I was among many who defended team president Matt Millen at the time, arguing that Mariucci, who was fired Monday after going 15-28 in a little over two and a half years, was such an obvious choice that putting minority "candidates" through an interview process would have been a charade.
In fact, the Lions said they contacted five black coaches, all of whom declined to be interviewed, feeling the process would be a waste of their time.
Mariucci had been successful with the San Francisco 49ers, who fired him after the 2002 season even though the 49ers made the playoffs and won a game that year. His firing had more to do with the 49ers' organizational chaos than with the job he'd done -- a 57-39 regular-season record, four playoff appearances in six years and a 3-4 postseason record.
Plus, he was a Michigan native and an old friend of Millen's. It was a natural hire, not just for Millen and the Lions but for any NFL team in their situation. Millen, I and many others said, was being punished for being honest, for not stringing anyone along before making the hire everybody knew he was going to make.

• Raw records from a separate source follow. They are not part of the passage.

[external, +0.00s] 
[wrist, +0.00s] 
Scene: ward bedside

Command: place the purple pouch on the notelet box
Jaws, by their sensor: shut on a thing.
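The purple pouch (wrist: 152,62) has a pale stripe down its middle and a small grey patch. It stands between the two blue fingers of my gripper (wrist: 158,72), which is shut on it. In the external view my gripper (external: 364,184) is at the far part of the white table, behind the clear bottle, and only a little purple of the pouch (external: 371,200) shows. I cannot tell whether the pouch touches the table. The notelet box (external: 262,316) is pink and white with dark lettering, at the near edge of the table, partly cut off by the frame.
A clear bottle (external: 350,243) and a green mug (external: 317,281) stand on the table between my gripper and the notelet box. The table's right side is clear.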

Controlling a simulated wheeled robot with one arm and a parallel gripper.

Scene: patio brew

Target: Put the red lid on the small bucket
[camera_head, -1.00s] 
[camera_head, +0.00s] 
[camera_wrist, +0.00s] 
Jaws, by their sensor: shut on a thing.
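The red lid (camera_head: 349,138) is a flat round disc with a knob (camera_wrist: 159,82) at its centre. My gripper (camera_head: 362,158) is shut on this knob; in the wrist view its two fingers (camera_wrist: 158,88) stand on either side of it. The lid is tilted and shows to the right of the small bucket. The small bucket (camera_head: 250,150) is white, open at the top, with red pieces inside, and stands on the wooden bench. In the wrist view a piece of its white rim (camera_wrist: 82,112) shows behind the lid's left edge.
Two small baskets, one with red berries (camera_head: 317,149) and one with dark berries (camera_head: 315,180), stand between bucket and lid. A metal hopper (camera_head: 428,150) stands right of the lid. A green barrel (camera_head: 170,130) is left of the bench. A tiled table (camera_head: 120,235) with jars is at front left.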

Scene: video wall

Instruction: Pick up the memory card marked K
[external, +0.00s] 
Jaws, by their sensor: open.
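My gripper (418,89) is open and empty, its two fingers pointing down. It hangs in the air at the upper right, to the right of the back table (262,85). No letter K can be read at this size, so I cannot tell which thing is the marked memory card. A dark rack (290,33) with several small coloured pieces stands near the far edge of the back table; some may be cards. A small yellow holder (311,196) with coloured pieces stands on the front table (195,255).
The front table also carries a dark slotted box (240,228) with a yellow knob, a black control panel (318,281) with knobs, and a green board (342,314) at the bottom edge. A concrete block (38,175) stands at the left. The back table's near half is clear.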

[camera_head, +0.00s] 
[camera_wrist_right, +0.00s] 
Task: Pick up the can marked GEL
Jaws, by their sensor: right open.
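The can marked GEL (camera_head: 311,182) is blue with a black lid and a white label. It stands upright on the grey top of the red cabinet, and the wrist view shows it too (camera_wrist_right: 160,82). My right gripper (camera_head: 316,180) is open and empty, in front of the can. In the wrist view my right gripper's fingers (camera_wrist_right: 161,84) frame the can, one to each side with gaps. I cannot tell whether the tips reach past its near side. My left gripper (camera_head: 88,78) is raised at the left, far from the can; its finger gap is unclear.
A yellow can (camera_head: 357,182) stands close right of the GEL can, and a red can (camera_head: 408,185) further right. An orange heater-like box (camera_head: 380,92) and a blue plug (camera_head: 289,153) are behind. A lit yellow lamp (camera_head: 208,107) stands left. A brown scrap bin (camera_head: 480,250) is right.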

I was wrong. And I'm surprised that in the aftermath of Mariucci's firing nobody else is talking about this. We were all wrong when we defended Millen.
The problem wasn't that Millen had been too honest. The problem was that he'd already made up his mind that Mariucci was the right guy. As we've learned, Mariucci wasn't the right guy. He failed.
Maybe anybody would have failed under Millen's incompetent administration, which has been highlighted by a puzzling, to put it kindly, draft strategy that favors wide receivers over much more valuable defenders or offensive linemen year after year.
Maybe anybody would have failed, but I sure have been hearing and reading a lot over the last few days about how Mooch was the wrong guy for the Lions' situation.
All of a sudden it's crystal clear that his laid-back, player-friendly style was fine for San Francisco, where he inherited a team that had made the playoffs five years in a row and 14 out of the last 15 non-strike years, but not for Detroit, where the team needed to start over after going 5-27 the previous two seasons.
Why couldn't anybody see that in 2003? It's not like Mariucci had been coaching in some outpost. At the time he was fired the 49ers had been one of the highest profile teams in the league for two decades. We all knew Mariucci wasn't a kick-'em-into-shape kind of fellow. Why is it only obvious now that that's what the Lions needed?